Laszlo Csatary Found in Budapest: Nazi Hunter Worried No. 1 Suspect Might Flee
The Simon Wiesenthal Center is delighted that its most wanted suspect, former police chief Laszlo Csatary, accused of involvement in the murder of 15,700 Jews, has been found in Budapest. But its chief Nazi hunter, Efraim Zuroff, is worried the 97 year old might flee and won't be prosecuted quickly enough.
The Simon Wiesenthal Center's chief Nazi hunter, Efraim Zuroff, said on Monday that he was "thrilled" that its most wanted suspect, Hungarian Laszlo Csatary, 97, accused of complicity in the killings of 15,700 Jews in World War II, had been located in Budapest, but added he was concerned the man might flee.
Zuroff said he was unimpressed with Hungary's record in bringing Nazi war criminals to justice and that he had urged the prosecutor in Budapest at a meeting last week to seize Csatary's passport.
"He said he had to be declared an official suspect and questioned before that could happen. I said 'What are you waiting for?" Zuroff told SPEGEL ONLINE.
Zuroff said British tabloid daily The Sun, which photographed Csatary and reported his whereabouts on Sunday, had acted on information the Wiesenthal Center had released last September after receiving a tip-off from an informer whom the Center had paid $25,000.
'How Can I Be Confident?'
Asked if he was confident the Hungarian justice authorities would bring Csatary to trial quickly, Zuroff said: "How can I be confident? I can't be confident of that. I can hope that it can happen, the only good news is that he's very healthy, as far as we know he's still driving a car."

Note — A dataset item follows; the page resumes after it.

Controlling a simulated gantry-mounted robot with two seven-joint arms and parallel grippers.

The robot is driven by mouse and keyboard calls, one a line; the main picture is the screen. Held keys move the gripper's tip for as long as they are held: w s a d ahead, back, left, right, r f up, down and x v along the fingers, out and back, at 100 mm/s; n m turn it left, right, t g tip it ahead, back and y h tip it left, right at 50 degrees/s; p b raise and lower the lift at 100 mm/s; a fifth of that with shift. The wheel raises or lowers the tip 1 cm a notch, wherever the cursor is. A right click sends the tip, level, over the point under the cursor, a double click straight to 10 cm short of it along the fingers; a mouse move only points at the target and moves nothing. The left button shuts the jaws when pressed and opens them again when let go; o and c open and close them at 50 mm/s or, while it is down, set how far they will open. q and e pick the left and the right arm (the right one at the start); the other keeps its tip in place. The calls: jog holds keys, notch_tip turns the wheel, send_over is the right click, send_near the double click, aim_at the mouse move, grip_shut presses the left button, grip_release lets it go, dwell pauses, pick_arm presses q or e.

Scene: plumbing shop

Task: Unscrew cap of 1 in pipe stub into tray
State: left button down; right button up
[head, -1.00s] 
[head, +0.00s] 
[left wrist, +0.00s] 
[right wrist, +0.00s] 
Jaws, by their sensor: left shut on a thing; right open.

"The Sun deserve credit because they were willing to spend tens of thousands of pounds on tracking him to be able to get into a situation where they could photograph him and film him. They didn't discover him, but they built it up and this is already the fourth case that they helped us with."
The Center put Csatary at the top of its most wanted list in April.
Zuroff said Csatary, a police commander who headed a Jewish ghetto during World War II, was involved in two major crimes, the mass deportation from Kosice in what is now Slovakia to the Auschwitz death camp of 15,700 Jews in the course of several weeks in the spring of 1944, and the expulsion of 300 Jews from Kosice to Kamenetz-Podolsk, Ukraine, where almost all were murdered in the summer of 1941.
"He was the commander of one of the two ghettos in Kosice and he was known for his cruelty and sadistic behavior, punishing inmates. He used to walk around with a whip, whipping people at random. We have live witnesses."
Csatary Confronted in His Underpants and Socks
Csatary fled Hungary after the war and was sentenced to death by a court in Czechoslovakia in absentia in 1948. He made a new life in Canada, using a false identity and working as an art dealer, until his was unmasked in 1995. Authorities revoked his Canadian citizenship, but he fled before he could be deported. He remained in hiding until an informant tipped off the Wiesenthal Center last year.
Journalists from the Sun observed and followed him in Budapest and confronted the suspected war criminal at his apartment in the Hungarian capital. They snapped photographs of him as he opened the door to them, wearing only a vest, underpants and socks. When they asked if he could justify his past, he said: "No, no. Go away."
Asked if he denied being involved, he replied: "No I didn't do it, go away from here," before slamming the door.
Zuroff said the case against Csatary was "much better" than against Sandor Kepiro, acquitted by a Budapest court in July 2011 on charges that he was among the officers who organized the mass murder of about 3,300 civilians in the Serbian city of Novi Sad and its vicinity in late January 1942.
The judge who ruled in the case said Kepiro was not innocent, but that the prosecution had failed to sufficiently prove his guilt. Kepiro died while the case was being appealed by the prosecution.
Zuroff said Csatary's age in no way diminished his guilt. "The passage of time should not afford protection for Holocaust perpetrators."
Operation Last Chance II Short of Funds
Zuroff last December launched Operation Last Chance II to locate and prosecute men who served in Nazi death camps and in the Einsatzgruppen death squads that perpetrated mass killings in occupied Eastern Europe and the Soviet Union.
It was modelled on the original Operation Last Chance started by Zuroff in 2002 that focused on Eastern Europe and offered cash for information.
Last Chance II is focused on Germany because the conviction of Sobibor death camp guard John Demjanjuk last year set a precedent for guilty verdicts that didn't require evidence of a specific crime with a specific victim.
Zuroff said the operation wasn't going very well because of a lack of funding.
"We don't have any budget to publicize it, so the flood of info that accompanied its launch has long ago dried up but now we have some chance of getting some funds to run a PR campaign in Germany," he told SPIEGEL ONLINE.